Though, like many others I am drawn moth like to the entrancing flame of polymathy I am aware of the many pitfalls associated with too great a celebration of polymathy. First, the word itself is a bit of a mouthful, but that aside, the real heart of it is that polymathy is a pretty slippery concept. I have defined it elsewhere as demonstrable expertise in three or more areas covering the wide terrain between what is generally thought of as art, science and practical/physical skills. It isn't just about being a head person, you need to have some body skill or manual skill too. Not for nothing did the old rulers of turkey insist that the king have a real trade such as carpenter, carpet weaver or mosaic maker. Professor Richard Gombrich once suggested I train as a plumber whilst writing poetry- and I probably should have done it!
Polymathy is slippery, but practical polymathy less so. I think of being a 'practical polymath' as a pretty good identity and 'party hat' to wear.
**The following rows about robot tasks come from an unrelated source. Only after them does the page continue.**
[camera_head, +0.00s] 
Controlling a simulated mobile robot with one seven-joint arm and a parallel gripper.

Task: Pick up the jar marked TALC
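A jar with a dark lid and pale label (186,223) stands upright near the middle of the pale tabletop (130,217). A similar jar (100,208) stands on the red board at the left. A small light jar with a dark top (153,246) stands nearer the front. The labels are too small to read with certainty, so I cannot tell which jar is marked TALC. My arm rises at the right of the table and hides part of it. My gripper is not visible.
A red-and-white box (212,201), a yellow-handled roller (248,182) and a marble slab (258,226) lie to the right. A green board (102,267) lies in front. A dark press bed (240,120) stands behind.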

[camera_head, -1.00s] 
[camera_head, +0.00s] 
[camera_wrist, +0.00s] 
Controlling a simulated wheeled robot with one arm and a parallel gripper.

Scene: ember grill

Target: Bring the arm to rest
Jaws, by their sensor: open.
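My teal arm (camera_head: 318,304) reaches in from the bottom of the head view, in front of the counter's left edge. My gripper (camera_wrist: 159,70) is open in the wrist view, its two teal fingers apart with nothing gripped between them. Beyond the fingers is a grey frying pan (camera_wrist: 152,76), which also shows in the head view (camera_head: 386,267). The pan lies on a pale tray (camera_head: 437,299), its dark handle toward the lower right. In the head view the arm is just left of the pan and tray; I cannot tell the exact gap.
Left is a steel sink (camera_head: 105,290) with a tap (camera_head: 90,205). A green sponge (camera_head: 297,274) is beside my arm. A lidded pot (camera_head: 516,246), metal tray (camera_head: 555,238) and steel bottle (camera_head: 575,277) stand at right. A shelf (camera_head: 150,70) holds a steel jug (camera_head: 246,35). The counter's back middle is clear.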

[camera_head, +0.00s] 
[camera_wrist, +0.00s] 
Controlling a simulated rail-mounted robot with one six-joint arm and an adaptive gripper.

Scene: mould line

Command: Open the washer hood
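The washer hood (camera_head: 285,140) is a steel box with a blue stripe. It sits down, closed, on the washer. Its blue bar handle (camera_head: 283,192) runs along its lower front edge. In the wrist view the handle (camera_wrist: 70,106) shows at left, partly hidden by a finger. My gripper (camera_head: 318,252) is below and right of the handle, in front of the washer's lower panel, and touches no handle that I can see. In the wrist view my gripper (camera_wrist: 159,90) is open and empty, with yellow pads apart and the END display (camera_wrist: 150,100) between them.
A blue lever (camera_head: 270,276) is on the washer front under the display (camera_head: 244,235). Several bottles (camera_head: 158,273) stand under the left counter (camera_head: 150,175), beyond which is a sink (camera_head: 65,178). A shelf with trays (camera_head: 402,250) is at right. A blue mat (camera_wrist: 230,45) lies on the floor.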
You go to a cocktail party or some other gathering of humanoids in search of oblivion/company and tell people you are a polymath- they read this is a 'bit of a wanker'. But say you are a 'practical polymath' and things might progress in a more interesting direction. I hold there is no point in revealing yur profession/identity unless something fun/useful/interesting comes of it. Better to get a laugh by saying you are a pig rustler than the sorry silence that accomapnies a real admission of one's trade. In italy people feel Ok being introduced by their chosen identity- thus a cloth salesman can be 'the poet' and a dustman can be 'the philosopher'. brits and yanks are more lieral minded, poor souls, so craft yor identity well, make sure it works.
Practical polymathy is about acquiring micromasteries. That is, small, definable lumps of skill that can't be taken away from you. It is also about recalibrating what you know in terms of micromasteries. Thinking of it in this way. It is then about using the synergy that occurs when you have moe than one micromastery.